Material:
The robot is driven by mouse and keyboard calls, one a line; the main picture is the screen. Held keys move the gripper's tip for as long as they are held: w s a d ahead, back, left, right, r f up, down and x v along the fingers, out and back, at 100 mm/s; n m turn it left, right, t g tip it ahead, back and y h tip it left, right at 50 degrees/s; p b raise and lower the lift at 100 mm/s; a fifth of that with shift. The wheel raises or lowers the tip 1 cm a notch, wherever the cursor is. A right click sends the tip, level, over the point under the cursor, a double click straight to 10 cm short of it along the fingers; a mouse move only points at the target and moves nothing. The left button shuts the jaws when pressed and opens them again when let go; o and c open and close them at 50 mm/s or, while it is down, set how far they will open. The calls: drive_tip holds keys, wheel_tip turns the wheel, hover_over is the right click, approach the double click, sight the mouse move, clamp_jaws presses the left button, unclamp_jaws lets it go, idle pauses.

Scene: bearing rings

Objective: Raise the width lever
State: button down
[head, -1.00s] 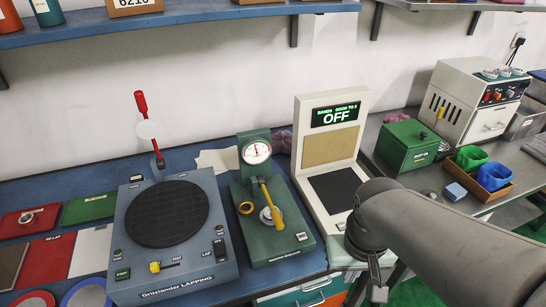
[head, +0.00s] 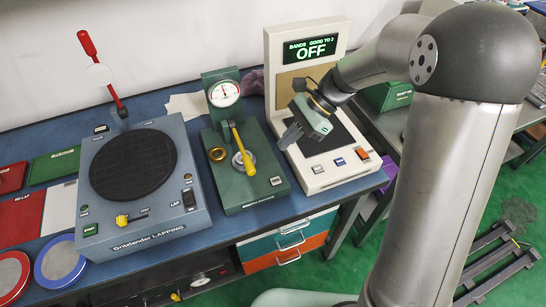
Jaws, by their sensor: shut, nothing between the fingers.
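The green gauge stand (head: 262,200) with a round white dial (head: 224,93) is in the middle of the bench. A yellow-handled lever (head: 238,138), likely the width lever, stands in front of the dial.
A brass ring (head: 217,154) lies on the stand's left. The lapping machine (head: 150,225) with an upright red-handled lever (head: 87,43) stands to the left. The white station (head: 330,176) with its OFF display (head: 311,47) stands to the right. My arm hides much of the right side.

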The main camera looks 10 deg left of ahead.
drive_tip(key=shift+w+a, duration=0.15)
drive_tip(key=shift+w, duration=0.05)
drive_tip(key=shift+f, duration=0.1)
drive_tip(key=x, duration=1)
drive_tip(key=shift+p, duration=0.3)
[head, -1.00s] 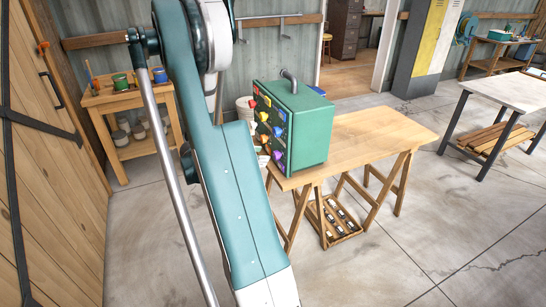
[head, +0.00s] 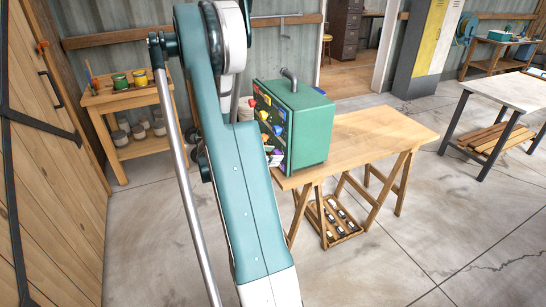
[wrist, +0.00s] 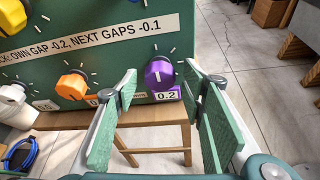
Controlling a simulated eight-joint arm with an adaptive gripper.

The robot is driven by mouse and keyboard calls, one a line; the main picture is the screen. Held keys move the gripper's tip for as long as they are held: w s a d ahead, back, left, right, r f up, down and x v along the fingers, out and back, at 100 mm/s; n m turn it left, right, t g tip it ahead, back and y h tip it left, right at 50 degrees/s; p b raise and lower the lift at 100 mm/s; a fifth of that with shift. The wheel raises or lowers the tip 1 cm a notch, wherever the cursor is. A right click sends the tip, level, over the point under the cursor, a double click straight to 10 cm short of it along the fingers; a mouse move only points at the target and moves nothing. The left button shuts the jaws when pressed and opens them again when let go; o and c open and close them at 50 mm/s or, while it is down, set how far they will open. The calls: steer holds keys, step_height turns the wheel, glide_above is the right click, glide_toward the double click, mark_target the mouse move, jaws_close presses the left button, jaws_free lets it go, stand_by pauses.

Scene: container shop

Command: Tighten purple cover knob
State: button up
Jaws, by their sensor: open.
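The purple cover knob (wrist: 158,73) is on the dark green panel near its lower right corner, with a white pointer line on its face. A "0.2" label (wrist: 167,95) is below it. My gripper (wrist: 160,84) is open in the wrist view, one green-padded finger to each side of the knob; I see no contact. In the head view the green box (head: 306,130) stands on the wooden table (head: 385,135), and my arm hides part of its knob face. The gripper there is small and mostly hidden at the face's lower part.
An orange knob (wrist: 74,84) is left of the purple one, with a white knob (wrist: 12,98) and a yellow knob (wrist: 12,16) further left. A printed strip (wrist: 100,38) runs above. A shelf table (head: 130,95) with pots stands left.

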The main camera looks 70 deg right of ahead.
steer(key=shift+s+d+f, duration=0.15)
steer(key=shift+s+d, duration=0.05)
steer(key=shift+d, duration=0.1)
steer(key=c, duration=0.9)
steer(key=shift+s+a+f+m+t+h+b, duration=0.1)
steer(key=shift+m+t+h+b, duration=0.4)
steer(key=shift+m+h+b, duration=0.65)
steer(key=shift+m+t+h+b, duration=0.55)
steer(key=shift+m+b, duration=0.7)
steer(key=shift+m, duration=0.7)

Problem to work on: Copy every line above that includes the string "Scene".

Response to this exercise:
Scene: bearing rings
Scene: container shop

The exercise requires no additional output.